Isaac Asimov described How People Get New Ideas

Technology Review printed a 1959 essay that Isaac Asimov contributed to research project. The original essay was published with permission of Asimov Holdings.

How do people get new ideas ? How are can productive creativity be maximized ?

What is needed is not only people with a good background in a particular field, but also people capable of making a connection between item 1 and item 2 which might not ordinarily seem connected.

The history of human thought would make it seem that there is difficulty in thinking of an idea even when all the facts are on the table. Making the cross-connection requires a certain daring. Any non-daring cross connection becomes merely “corollary of an old idea.”
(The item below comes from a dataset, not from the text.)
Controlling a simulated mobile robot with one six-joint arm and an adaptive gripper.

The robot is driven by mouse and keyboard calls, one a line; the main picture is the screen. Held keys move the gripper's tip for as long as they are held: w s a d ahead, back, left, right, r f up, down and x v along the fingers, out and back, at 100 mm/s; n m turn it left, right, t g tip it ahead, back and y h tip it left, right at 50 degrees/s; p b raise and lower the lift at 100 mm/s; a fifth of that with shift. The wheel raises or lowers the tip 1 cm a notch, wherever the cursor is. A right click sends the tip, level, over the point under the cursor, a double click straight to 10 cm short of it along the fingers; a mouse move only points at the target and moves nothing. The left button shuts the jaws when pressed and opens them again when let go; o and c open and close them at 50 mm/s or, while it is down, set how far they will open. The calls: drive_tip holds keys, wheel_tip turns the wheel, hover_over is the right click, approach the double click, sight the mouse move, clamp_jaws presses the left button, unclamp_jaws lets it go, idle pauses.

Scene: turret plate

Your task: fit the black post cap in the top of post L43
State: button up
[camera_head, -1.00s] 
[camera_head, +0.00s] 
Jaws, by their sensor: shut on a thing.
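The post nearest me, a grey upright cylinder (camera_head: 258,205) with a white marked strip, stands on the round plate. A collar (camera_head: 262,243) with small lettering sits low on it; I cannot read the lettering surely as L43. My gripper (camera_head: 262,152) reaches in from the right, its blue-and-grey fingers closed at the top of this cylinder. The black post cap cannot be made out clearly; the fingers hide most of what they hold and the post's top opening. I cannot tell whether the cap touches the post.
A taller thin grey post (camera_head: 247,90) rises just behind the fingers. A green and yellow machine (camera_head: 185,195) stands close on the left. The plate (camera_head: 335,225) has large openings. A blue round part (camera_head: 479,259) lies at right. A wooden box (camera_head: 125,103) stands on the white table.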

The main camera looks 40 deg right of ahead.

It is only afterward that a new idea seems reasonable. To begin with, it usually seems unreasonable. It seems the height of unreason to suppose the earth was round instead of flat, or that it moved instead of the sun, or that objects required a force to stop them when in motion, instead of a force to keep them moving, and so on.

Eccentric but not a crackpot

A person willing to fly in the face of reason, authority, and common sense must be a person of considerable self-assurance. Since he occurs only rarely, he must seem eccentric (in at least that respect) to the rest of us. A person eccentric in one respect is often eccentric in others.

Consequently, the person who is most likely to get new ideas is a person of good background in the field of interest and one who is unconventional in his habits. (To be a crackpot is not, however, enough in itself.)

Isolate the creative people but have occasional small informal meetings

Once you have the people you want, the next question is: Do you want to bring them together so that they may discuss the problem mutually, or should you inform each of the problem and allow them to work in isolation?

My feeling is that as far as creativity is concerned, isolation is required. The creative person is, in any case, continually working at it. His mind is shuffling his information at all times, even when he is not conscious of it.

If a single individual present has a much greater reputation than the others, or is more articulate, or has a distinctly more commanding personality, he may well take over the conference and reduce the rest to little more than passive obedience. The individual may himself be extremely useful, but he might as well be put to work solo, for he is neutralizing the rest.

The optimum number of the group would probably not be very high. I should guess that no more than five would be wanted.